Beneath this task is a listing; retype all of it exactly.
--- START Listed entries ---
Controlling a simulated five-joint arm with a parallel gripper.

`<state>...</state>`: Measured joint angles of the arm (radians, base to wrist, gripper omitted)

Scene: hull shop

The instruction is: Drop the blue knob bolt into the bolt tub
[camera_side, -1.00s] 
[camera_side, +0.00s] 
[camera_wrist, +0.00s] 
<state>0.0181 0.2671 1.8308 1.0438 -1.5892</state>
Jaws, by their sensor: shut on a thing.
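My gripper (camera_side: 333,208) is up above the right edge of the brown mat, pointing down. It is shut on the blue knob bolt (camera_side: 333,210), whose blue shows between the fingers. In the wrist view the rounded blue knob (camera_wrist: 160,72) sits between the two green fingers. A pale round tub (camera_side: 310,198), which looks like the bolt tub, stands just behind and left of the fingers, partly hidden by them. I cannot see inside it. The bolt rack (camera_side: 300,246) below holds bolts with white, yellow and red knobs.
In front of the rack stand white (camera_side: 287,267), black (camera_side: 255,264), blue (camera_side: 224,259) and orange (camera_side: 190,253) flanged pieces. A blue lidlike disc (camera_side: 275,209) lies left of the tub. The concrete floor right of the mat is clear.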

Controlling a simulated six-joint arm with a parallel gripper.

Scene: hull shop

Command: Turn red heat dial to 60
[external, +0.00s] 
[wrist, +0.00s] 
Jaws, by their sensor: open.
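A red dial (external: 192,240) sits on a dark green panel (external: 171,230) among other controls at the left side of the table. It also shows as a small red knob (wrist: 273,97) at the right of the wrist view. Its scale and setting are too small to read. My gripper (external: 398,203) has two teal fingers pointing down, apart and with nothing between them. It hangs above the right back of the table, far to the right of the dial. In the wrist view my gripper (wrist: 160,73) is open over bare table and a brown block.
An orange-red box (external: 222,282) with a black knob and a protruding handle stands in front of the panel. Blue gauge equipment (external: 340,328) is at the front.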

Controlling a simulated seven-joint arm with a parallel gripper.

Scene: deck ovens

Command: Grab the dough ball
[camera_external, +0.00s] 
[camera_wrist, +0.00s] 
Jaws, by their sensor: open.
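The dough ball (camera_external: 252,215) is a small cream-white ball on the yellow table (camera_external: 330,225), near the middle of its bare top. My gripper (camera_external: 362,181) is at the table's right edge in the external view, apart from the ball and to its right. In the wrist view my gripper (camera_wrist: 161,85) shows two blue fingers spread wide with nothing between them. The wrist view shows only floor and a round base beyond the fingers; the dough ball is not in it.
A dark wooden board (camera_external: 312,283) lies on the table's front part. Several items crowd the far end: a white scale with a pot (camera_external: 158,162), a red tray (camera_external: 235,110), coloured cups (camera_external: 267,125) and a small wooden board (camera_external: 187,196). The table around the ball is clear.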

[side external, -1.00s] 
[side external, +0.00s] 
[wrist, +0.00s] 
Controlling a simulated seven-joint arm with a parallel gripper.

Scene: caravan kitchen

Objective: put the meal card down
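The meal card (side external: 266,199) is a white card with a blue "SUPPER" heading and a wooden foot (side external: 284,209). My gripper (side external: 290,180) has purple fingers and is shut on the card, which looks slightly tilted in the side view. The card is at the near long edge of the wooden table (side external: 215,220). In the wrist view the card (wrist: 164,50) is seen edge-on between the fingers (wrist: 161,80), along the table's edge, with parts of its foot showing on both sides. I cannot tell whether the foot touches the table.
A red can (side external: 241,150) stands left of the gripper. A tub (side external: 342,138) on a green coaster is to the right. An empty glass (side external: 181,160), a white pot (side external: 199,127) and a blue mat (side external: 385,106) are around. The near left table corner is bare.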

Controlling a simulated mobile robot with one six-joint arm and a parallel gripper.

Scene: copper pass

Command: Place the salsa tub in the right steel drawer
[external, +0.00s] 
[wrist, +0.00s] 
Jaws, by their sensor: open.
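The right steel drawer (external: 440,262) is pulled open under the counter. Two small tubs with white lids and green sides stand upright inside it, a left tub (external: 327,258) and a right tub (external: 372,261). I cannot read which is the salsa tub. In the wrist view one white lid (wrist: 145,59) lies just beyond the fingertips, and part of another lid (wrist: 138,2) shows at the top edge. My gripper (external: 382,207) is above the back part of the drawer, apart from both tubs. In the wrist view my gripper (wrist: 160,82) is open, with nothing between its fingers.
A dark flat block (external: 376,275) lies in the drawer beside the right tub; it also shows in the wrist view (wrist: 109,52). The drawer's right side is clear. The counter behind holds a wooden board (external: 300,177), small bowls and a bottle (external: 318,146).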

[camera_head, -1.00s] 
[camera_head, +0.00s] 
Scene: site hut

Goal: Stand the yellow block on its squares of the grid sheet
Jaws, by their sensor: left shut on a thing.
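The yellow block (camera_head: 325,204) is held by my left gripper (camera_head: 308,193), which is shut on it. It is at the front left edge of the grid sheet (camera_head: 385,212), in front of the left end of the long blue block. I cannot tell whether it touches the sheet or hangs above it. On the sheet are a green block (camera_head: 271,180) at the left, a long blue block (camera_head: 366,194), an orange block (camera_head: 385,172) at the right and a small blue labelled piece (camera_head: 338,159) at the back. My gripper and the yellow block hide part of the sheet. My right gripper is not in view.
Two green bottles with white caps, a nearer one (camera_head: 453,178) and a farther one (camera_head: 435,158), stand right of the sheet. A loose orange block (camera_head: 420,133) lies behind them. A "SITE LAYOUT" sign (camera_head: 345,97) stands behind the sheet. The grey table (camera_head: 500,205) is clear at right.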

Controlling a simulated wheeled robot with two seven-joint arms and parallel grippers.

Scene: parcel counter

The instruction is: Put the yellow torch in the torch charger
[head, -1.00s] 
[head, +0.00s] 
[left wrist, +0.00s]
--- END Listed entries ---
**Solved exercise**
Controlling a simulated five-joint arm with a parallel gripper.

`<state>...</state>`: Measured joint angles of the arm (radians, base to wrist, gripper omitted)

Scene: hull shop

The instruction is: Drop the blue knob bolt into the bolt tub
[camera_side, -1.00s] 
[camera_side, +0.00s] 
[camera_wrist, +0.00s] 
<state>0.0181 0.2671 1.8308 1.0438 -1.5892</state>
Jaws, by their sensor: shut on a thing.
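My gripper (camera_side: 333,208) is up above the right edge of the brown mat, pointing down. It is shut on the blue knob bolt (camera_side: 333,210), whose blue shows between the fingers. In the wrist view the rounded blue knob (camera_wrist: 160,72) sits between the two green fingers. A pale round tub (camera_side: 310,198), which looks like the bolt tub, stands just behind and left of the fingers, partly hidden by them. I cannot see inside it. The bolt rack (camera_side: 300,246) below holds bolts with white, yellow and red knobs.
In front of the rack stand white (camera_side: 287,267), black (camera_side: 255,264), blue (camera_side: 224,259) and orange (camera_side: 190,253) flanged pieces. A blue lidlike disc (camera_side: 275,209) lies left of the tub. The concrete floor right of the mat is clear.

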Controlling a simulated six-joint arm with a parallel gripper.

Scene: hull shop

Command: Turn red heat dial to 60
[external, +0.00s] 
[wrist, +0.00s] 
Jaws, by their sensor: open.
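A red dial (external: 192,240) sits on a dark green panel (external: 171,230) among other controls at the left side of the table. It also shows as a small red knob (wrist: 273,97) at the right of the wrist view. Its scale and setting are too small to read. My gripper (external: 398,203) has two teal fingers pointing down, apart and with nothing between them. It hangs above the right back of the table, far to the right of the dial. In the wrist view my gripper (wrist: 160,73) is open over bare table and a brown block.
An orange-red box (external: 222,282) with a black knob and a protruding handle stands in front of the panel. Blue gauge equipment (external: 340,328) is at the front.

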Controlling a simulated seven-joint arm with a parallel gripper.

Scene: deck ovens

Command: Grab the dough ball
[camera_external, +0.00s] 
[camera_wrist, +0.00s] 
Jaws, by their sensor: open.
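The dough ball (camera_external: 252,215) is a small cream-white ball on the yellow table (camera_external: 330,225), near the middle of its bare top. My gripper (camera_external: 362,181) is at the table's right edge in the external view, apart from the ball and to its right. In the wrist view my gripper (camera_wrist: 161,85) shows two blue fingers spread wide with nothing between them. The wrist view shows only floor and a round base beyond the fingers; the dough ball is not in it.
A dark wooden board (camera_external: 312,283) lies on the table's front part. Several items crowd the far end: a white scale with a pot (camera_external: 158,162), a red tray (camera_external: 235,110), coloured cups (camera_external: 267,125) and a small wooden board (camera_external: 187,196). The table around the ball is clear.

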[side external, -1.00s] 
[side external, +0.00s] 
[wrist, +0.00s] 
Controlling a simulated seven-joint arm with a parallel gripper.

Scene: caravan kitchen

Objective: put the meal card down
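The meal card (side external: 266,199) is a white card with a blue "SUPPER" heading and a wooden foot (side external: 284,209). My gripper (side external: 290,180) has purple fingers and is shut on the card, which looks slightly tilted in the side view. The card is at the near long edge of the wooden table (side external: 215,220). In the wrist view the card (wrist: 164,50) is seen edge-on between the fingers (wrist: 161,80), along the table's edge, with parts of its foot showing on both sides. I cannot tell whether the foot touches the table.
A red can (side external: 241,150) stands left of the gripper. A tub (side external: 342,138) on a green coaster is to the right. An empty glass (side external: 181,160), a white pot (side external: 199,127) and a blue mat (side external: 385,106) are around. The near left table corner is bare.

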Controlling a simulated mobile robot with one six-joint arm and a parallel gripper.

Scene: copper pass

Command: Place the salsa tub in the right steel drawer
[external, +0.00s] 
[wrist, +0.00s] 
Jaws, by their sensor: open.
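The right steel drawer (external: 440,262) is pulled open under the counter. Two small tubs with white lids and green sides stand upright inside it, a left tub (external: 327,258) and a right tub (external: 372,261). I cannot read which is the salsa tub. In the wrist view one white lid (wrist: 145,59) lies just beyond the fingertips, and part of another lid (wrist: 138,2) shows at the top edge. My gripper (external: 382,207) is above the back part of the drawer, apart from both tubs. In the wrist view my gripper (wrist: 160,82) is open, with nothing between its fingers.
A dark flat block (external: 376,275) lies in the drawer beside the right tub; it also shows in the wrist view (wrist: 109,52). The drawer's right side is clear. The counter behind holds a wooden board (external: 300,177), small bowls and a bottle (external: 318,146).

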[camera_head, -1.00s] 
[camera_head, +0.00s] 
Scene: site hut

Goal: Stand the yellow block on its squares of the grid sheet
Jaws, by their sensor: left shut on a thing.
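The yellow block (camera_head: 325,204) is held by my left gripper (camera_head: 308,193), which is shut on it. It is at the front left edge of the grid sheet (camera_head: 385,212), in front of the left end of the long blue block. I cannot tell whether it touches the sheet or hangs above it. On the sheet are a green block (camera_head: 271,180) at the left, a long blue block (camera_head: 366,194), an orange block (camera_head: 385,172) at the right and a small blue labelled piece (camera_head: 338,159) at the back. My gripper and the yellow block hide part of the sheet. My right gripper is not in view.
Two green bottles with white caps, a nearer one (camera_head: 453,178) and a farther one (camera_head: 435,158), stand right of the sheet. A loose orange block (camera_head: 420,133) lies behind them. A "SITE LAYOUT" sign (camera_head: 345,97) stands behind the sheet. The grey table (camera_head: 500,205) is clear at right.

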Controlling a simulated wheeled robot with two seven-joint arms and parallel grippers.

Scene: parcel counter

The instruction is: Put the yellow torch in the torch charger
[head, -1.00s] 
[head, +0.00s] 
[left wrist, +0.00s]

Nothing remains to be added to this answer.